-------- Raw records

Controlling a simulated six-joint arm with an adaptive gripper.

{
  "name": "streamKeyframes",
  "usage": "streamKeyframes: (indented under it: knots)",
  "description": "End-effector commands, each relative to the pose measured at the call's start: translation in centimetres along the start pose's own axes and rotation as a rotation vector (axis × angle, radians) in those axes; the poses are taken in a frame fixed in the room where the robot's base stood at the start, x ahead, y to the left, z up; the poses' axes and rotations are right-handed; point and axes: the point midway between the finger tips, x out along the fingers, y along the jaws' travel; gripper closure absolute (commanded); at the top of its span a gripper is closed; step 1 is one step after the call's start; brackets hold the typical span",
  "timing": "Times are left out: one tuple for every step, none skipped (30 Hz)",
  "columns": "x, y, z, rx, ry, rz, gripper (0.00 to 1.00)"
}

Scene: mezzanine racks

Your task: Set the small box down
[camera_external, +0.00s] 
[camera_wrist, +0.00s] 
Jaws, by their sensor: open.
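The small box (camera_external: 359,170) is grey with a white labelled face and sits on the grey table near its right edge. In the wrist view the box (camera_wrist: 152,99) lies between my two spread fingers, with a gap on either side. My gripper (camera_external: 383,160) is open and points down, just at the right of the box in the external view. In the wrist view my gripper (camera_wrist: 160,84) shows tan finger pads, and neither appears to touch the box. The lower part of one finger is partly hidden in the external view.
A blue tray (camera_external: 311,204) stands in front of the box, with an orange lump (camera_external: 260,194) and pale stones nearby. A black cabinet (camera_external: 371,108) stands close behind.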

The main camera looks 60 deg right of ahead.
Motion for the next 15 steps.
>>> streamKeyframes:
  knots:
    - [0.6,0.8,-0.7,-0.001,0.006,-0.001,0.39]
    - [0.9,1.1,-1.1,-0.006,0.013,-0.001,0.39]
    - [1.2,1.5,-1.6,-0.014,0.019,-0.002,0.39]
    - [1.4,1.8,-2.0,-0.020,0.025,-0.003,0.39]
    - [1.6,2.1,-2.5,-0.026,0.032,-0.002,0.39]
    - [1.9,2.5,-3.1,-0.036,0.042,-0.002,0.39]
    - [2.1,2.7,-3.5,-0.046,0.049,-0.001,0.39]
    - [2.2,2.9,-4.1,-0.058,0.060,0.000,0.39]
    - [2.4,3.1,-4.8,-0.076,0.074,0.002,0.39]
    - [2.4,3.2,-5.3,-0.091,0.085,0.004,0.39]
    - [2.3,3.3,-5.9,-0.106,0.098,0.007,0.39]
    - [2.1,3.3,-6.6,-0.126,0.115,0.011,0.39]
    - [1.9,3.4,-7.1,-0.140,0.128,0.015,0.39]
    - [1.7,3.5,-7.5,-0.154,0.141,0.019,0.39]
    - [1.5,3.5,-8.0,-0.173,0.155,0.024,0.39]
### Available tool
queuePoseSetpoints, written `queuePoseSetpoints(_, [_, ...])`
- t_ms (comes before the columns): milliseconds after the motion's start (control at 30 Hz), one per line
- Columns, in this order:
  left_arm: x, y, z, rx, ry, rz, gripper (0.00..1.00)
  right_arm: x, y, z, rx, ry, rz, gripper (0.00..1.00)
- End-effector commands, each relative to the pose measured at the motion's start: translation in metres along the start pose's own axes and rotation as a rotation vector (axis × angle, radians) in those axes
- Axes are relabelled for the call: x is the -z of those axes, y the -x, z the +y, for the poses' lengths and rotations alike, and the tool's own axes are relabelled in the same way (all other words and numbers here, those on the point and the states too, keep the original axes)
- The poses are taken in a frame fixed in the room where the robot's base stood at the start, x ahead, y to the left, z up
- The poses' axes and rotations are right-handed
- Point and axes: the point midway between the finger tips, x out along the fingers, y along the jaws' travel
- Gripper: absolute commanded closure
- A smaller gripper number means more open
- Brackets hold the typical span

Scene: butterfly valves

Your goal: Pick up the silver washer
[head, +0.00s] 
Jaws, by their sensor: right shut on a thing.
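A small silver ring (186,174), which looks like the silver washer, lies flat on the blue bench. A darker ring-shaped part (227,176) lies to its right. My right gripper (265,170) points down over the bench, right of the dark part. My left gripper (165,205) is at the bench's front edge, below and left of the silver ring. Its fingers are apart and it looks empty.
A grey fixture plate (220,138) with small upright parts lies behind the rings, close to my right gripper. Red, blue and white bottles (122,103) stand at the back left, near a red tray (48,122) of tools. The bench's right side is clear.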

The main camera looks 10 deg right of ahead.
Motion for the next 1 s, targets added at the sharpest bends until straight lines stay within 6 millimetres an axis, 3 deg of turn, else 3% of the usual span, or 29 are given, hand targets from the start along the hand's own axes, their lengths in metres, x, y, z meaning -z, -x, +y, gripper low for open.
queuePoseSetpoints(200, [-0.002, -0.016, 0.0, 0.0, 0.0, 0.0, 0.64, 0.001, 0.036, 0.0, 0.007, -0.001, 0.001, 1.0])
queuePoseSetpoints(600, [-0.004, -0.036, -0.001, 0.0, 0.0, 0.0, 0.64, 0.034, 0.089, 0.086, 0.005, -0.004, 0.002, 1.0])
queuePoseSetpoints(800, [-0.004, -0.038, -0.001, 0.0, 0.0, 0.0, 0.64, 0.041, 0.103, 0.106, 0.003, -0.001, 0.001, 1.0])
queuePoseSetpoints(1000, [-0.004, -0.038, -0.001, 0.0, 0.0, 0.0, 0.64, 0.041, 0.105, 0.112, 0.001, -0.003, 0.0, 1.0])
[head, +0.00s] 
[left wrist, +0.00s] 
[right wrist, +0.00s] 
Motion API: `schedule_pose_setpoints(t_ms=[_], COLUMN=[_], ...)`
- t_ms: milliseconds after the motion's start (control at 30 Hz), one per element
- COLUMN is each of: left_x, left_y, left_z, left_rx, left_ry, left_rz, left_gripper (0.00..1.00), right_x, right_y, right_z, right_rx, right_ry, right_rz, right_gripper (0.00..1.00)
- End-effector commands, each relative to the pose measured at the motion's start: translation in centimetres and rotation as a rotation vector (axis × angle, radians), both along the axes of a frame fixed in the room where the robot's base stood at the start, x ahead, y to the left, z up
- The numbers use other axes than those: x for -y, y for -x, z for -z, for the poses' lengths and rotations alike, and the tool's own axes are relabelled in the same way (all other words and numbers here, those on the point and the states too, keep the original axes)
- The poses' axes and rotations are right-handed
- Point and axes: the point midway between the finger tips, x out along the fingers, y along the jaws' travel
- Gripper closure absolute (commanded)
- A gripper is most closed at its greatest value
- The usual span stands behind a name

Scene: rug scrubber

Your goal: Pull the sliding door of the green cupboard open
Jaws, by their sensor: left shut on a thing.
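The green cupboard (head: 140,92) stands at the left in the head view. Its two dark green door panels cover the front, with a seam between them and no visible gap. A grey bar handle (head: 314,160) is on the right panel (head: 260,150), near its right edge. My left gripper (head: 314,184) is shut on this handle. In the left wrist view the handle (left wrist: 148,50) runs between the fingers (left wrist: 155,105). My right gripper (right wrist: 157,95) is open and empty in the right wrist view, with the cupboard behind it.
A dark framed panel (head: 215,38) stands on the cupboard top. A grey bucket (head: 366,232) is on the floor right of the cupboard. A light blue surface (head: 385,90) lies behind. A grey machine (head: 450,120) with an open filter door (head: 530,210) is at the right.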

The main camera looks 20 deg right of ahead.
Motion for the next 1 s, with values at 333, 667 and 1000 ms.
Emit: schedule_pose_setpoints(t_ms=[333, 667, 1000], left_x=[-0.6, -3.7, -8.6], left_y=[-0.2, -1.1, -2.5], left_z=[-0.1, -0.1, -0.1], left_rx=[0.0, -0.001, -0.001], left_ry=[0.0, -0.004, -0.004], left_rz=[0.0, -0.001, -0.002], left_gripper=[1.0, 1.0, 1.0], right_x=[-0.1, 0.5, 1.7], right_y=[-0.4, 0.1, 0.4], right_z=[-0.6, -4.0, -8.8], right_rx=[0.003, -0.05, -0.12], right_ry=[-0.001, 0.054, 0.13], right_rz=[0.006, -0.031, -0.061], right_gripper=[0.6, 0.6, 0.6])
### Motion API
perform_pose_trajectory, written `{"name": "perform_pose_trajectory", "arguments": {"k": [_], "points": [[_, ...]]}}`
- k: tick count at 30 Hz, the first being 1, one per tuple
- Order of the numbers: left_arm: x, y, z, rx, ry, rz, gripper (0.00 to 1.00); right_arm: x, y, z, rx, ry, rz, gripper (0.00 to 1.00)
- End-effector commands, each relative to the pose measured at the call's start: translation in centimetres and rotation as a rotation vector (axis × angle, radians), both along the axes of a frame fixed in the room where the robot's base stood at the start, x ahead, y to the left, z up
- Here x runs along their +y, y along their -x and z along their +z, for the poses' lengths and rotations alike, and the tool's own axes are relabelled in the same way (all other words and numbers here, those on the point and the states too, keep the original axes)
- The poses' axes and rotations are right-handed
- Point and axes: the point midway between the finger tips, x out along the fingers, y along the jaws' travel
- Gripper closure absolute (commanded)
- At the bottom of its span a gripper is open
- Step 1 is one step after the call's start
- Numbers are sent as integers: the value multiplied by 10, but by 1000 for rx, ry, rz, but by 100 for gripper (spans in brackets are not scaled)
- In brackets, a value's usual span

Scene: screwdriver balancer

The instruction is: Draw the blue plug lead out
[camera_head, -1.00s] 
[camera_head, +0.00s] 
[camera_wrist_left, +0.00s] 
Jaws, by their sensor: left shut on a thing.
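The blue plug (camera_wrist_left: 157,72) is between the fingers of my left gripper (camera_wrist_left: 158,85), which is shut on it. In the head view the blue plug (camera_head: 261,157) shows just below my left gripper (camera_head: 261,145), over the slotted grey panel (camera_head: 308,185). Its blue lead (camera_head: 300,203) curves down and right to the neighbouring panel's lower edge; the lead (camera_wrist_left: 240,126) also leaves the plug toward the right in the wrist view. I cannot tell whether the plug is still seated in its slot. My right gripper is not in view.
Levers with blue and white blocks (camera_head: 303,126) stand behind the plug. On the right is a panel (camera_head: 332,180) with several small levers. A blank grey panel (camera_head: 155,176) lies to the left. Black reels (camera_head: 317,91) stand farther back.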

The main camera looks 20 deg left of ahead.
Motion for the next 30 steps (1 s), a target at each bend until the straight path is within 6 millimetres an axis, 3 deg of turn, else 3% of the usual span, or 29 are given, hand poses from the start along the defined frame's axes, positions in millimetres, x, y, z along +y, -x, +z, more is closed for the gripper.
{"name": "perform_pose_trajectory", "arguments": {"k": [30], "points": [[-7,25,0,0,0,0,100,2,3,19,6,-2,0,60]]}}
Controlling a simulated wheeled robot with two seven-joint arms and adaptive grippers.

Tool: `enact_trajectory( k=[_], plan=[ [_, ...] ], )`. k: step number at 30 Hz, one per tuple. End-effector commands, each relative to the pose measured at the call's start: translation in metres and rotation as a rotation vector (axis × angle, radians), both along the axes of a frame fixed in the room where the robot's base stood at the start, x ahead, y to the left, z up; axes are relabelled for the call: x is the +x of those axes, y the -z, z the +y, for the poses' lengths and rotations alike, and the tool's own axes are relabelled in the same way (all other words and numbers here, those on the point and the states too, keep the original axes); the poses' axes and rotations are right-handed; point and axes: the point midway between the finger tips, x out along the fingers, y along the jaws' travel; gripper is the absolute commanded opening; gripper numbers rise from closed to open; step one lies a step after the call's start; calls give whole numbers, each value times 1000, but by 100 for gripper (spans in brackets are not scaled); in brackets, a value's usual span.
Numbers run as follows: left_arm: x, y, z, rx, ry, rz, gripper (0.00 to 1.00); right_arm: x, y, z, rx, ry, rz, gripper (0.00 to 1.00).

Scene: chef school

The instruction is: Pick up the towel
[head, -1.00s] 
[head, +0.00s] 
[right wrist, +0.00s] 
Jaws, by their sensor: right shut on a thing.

----------------

Directions » Show the lines of the records that contain the word "Pick".

Answer »
Your goal: Pick up the silver washer
The instruction is: Pick up the towel

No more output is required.